Après une excursion américaine peu glorieuse et une collaboration oubliable avec Arnold Schwarzenegger (Le Dernier Rempart – 2013), on attendait fébrilement le retour de Kim Jee-woon dans son pays natal. Son nouveau film The Age of Shadows nous rassure dès sa scène d’introduction : le réalisateur coréen n’a rien perdu de sa virtuosité.
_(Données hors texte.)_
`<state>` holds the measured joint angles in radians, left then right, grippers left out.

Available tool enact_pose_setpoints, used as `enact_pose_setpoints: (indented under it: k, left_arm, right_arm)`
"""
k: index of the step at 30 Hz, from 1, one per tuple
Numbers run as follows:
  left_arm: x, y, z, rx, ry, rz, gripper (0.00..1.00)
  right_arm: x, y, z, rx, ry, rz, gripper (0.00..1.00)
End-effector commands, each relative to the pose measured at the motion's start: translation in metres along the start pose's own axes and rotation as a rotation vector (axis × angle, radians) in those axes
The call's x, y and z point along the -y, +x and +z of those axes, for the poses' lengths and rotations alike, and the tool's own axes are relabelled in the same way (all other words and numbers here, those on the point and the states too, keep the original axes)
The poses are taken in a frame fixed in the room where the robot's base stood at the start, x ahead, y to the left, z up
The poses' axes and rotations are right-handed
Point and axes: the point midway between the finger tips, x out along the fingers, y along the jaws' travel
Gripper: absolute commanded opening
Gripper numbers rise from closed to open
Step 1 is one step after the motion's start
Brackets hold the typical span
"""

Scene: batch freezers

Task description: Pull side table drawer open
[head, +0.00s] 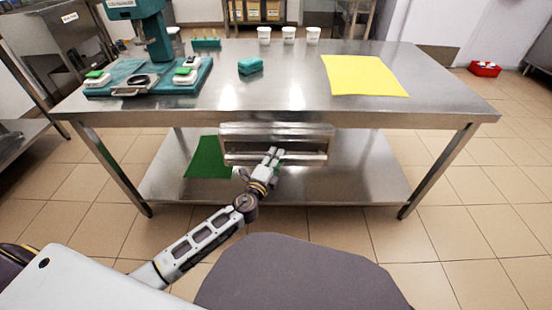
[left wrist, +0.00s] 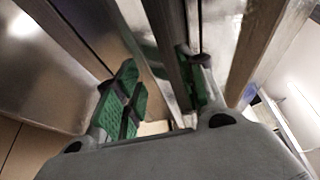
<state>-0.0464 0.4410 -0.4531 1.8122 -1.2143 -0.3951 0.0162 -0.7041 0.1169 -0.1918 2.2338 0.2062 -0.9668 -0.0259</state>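The side table is a steel table (head: 300,88) with a drawer (head: 277,131) under the middle of its front edge. A horizontal handle bar (head: 310,157) runs along the drawer front. My left gripper (head: 275,153) is at the middle of this bar. In the left wrist view, its two green-padded fingers (left wrist: 164,88) stand apart, on either side of a long metal bar (left wrist: 168,45). The right finger is close to or touching the bar; a gap shows by the left finger. I cannot tell whether the drawer is slightly open. My right gripper is not in view.
On the tabletop are a green machine (head: 152,40), a green block (head: 250,66), white cups (head: 288,33) and a yellow sheet (head: 363,75). A lower shelf (head: 350,180) with a green mat (head: 208,158) lies below the drawer. The tiled floor in front is mostly clear.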

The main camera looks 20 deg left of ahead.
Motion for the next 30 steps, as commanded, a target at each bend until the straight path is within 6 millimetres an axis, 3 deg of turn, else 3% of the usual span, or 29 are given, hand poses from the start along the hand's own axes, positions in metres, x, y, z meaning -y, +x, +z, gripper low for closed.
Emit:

Nous sommes dans les années 20 en Corée sous occupation japonaise, période douloureuse abordée par de nombreux films sortis récemment au pays du matin calme. Trahi par son contact lors d’un rendez-vous secret, un membre important de la résistance coréenne se retrouve acculé par l’armée nippone. Au milieu de l’affrontement, le chef de la police coréenne, interprété par Song Kang-ho, tente de nouer le contact pour éviter un bain de sang, en vain. Le combat s’engage, les balles fusent, les soldats courent sur les toits, la caméra virevolte et le montage rend l’action plus percutante que jamais. Cette première scène ahurissante nous rappelle pourquoi la réputation de Kim Jee-woon n’est pas surfaite. On reconnaît d’emblée son style classe, sa manière de filmer en inventant sans cesse des mouvements pour occuper l’espace et donner un maximum d’ampleur à ce qui se déroule sous nos yeux. Et surtout, il parvient à nous faire comprendre que le personnage de Song Kang-ho sera la pierre angulaire du récit, de par son positionnement au sein du cadre tout le long de la scène.
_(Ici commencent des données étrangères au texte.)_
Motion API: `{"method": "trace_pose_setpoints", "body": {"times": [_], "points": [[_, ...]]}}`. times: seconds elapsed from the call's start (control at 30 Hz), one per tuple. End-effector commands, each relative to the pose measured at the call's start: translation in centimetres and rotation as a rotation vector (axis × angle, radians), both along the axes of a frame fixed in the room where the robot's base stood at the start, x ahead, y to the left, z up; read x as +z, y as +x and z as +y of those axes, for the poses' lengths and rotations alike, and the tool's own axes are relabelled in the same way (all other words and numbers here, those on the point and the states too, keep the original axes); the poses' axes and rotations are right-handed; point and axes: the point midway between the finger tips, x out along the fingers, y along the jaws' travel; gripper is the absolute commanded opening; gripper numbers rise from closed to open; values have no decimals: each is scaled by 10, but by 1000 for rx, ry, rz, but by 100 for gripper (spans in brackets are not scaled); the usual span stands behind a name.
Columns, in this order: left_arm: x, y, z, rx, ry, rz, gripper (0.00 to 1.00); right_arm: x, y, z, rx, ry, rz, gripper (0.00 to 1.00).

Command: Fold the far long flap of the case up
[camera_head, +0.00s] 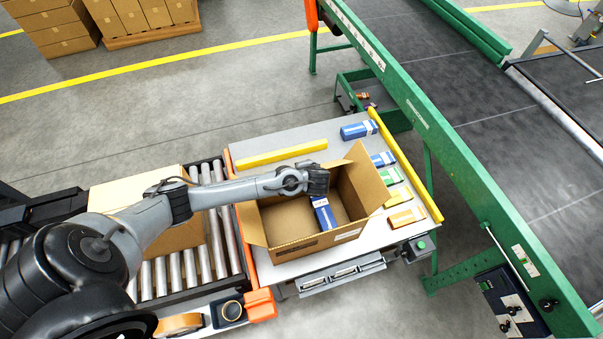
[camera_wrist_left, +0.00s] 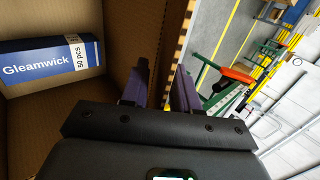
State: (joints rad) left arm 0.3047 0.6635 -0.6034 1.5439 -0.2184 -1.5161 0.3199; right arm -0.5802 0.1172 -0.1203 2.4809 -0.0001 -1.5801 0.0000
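The open cardboard case (camera_head: 290,246) stands on the table with a blue box (camera_head: 323,215) inside. In the left wrist view the blue box (camera_wrist_left: 50,58) reads "Gleamwick". One flap (camera_head: 252,226) sticks outward at the case's left, and cardboard rises at its right. My left gripper (camera_head: 318,180) is over the far side of the case; its arm hides part of that side and the far long flap. In the left wrist view my left gripper (camera_wrist_left: 160,88) has its fingers apart, near a cardboard edge (camera_wrist_left: 181,35). Contact cannot be told. My right gripper is not in view.
Yellow bars (camera_head: 282,153) and (camera_head: 405,163) edge the table (camera_head: 262,136). Several small boxes lie right of the case, including a blue one (camera_head: 359,130). A roller conveyor (camera_head: 214,242) with a carton (camera_head: 178,236) is left; a green-framed conveyor (camera_head: 440,135) is right.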

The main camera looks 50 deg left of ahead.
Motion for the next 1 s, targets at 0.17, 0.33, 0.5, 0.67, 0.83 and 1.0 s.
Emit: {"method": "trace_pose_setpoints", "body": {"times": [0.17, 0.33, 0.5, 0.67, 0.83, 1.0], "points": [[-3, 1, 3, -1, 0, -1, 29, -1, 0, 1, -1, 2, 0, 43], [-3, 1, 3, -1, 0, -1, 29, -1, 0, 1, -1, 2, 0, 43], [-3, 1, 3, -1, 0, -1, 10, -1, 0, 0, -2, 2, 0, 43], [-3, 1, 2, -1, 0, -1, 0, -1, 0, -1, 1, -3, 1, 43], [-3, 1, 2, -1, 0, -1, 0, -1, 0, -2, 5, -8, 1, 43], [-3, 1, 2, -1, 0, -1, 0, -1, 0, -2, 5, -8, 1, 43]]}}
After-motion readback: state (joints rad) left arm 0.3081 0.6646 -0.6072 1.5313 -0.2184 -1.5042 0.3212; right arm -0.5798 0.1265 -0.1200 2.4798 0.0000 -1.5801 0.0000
Car notre bon vieux policier coréen se retrouve très rapidement en contact avec les autres résistants qu’il est censé arrêter. Tiraillé entre les deux camps, il n’arrive plus vraiment à se situer, tout comme le spectateur qui ne sait pas s’il doit faire confiance au personnage ou non. La relation entre le policier et le « bras droit de la résistance » interprété par Gong Yoo (qui confirme tout son talent) – personnage tout en nuance dont les choix malencontreux guideront l’œuvre vers une pente plus tragique – installe un double-jeu permanent, qui forme le socle solide de tout film d’espionnage digne de ce nom. De nombreux personnages viennent ainsi se greffer autour des deux protagonistes principaux, entraînant duperies, traîtrises, twists, et autres ingrédients constituant les multiples enjeux qui parcourent un récit finalement assez dense. Mais la narration est suffisamment sobre et maîtrisée pour éviter au spectateur d’être largué par les différents retournements de situation.
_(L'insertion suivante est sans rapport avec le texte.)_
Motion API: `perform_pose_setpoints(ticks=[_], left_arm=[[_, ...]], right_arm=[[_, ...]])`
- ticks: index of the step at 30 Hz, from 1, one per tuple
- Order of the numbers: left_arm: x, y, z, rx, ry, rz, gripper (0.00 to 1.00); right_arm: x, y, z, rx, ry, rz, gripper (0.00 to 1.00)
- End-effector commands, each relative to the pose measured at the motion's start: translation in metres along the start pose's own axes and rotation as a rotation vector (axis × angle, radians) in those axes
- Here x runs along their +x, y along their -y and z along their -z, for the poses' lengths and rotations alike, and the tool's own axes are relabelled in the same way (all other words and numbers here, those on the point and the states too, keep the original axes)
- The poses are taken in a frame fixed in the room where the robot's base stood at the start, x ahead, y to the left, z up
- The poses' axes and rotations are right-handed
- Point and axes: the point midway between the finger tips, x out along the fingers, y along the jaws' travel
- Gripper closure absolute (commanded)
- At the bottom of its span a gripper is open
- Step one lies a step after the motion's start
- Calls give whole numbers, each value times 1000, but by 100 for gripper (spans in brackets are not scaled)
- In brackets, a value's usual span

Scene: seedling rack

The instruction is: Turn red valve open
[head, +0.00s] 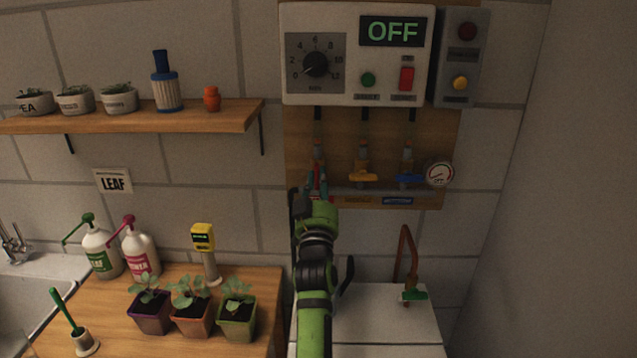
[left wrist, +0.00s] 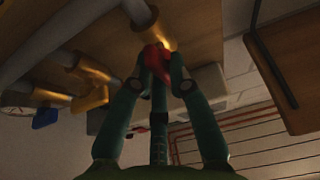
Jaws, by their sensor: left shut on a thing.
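The red valve (left wrist: 155,58) shows in the left wrist view, with its red handle between the fingertips of my left gripper (left wrist: 158,76). The gripper is shut on the handle. In the head view my left gripper (head: 317,184) is at the leftmost valve under the control box, and it hides most of the red handle. The handle's exact angle cannot be told. The yellow valve (head: 363,177) and the blue valve (head: 407,179) stand to its right. My right gripper is not in view.
The control box (head: 298,95) above reads OFF. A round gauge (head: 440,174) sits right of the blue valve. A wooden shelf (head: 222,117) with pots is at the left. Seedling pots and bottles stand on the wooden counter (head: 262,290) below. A copper spout (head: 408,250) rises at the right.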

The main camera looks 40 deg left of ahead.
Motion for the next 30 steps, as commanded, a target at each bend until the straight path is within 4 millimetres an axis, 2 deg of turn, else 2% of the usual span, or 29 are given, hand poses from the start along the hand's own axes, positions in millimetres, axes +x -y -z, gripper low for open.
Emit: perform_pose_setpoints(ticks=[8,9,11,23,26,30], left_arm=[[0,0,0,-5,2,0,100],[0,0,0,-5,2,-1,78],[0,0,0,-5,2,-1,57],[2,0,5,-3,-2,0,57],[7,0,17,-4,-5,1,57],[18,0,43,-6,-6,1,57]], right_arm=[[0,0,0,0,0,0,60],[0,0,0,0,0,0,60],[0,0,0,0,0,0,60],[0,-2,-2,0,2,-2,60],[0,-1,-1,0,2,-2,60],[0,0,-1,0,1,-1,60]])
Ce qui n’empêche pas Kim Jee-woon d’alterner les genres, parfois au sein de la même scène, avec une maestria qui rappelle évidemment ses anciens longs-métrages. A ce titre, la partie centrale du film s’articule autour de trois grandes séquences qui resteront sans doute dans les annales du cinéma coréen. La première, hilarante, pourrait être considérée comme un moment de beuverie entre « bros » s’il n’y avait pas ce double-jeu en filigrane tout le long de la scène. On y voit Song Kang-ho, Gong Yoo et le charismatique et fidèle Lee Byung-hun (le leader de la résistance) enchaîner les verres de soju plus vite que dans les films de Hong Sang-soo. La deuxième, déjà considérée comme culte par beaucoup, est une séquence à bord d’un train, longue d’une bonne trentaine de minutes. Véritable orgie pour tout cinéphile qui se respecte, cette séquence nous rappelle que le cinéma de Kim Jee-woon a une filiation lointaine avec celui d’un certain Quentin Tarantino. On se sent obligé de faire le lien avec la séquence du bar dans Inglourious Basterds lorsque le cinéaste déploie une nouvelle fois toute sa science de l’espace et du rythme pour s’amuser avec les apparences et les masques, jouer avec les tons et instaurer une tension de manière élastique jusqu’au craquage final. La troisième est la conséquence directe de ce qui s’est passé précédemment. Les protagonistes arrivent à la gare, la tension atteint son paroxysme et le chaos s’installe. La puissance tragique de cette scène nous prend littéralement à la gorge. On est encore une fois soufflé par la capacité du réalisateur à faire monter la pression pour mieux nous achever. La gestion de la foule, notamment, est assez incroyable.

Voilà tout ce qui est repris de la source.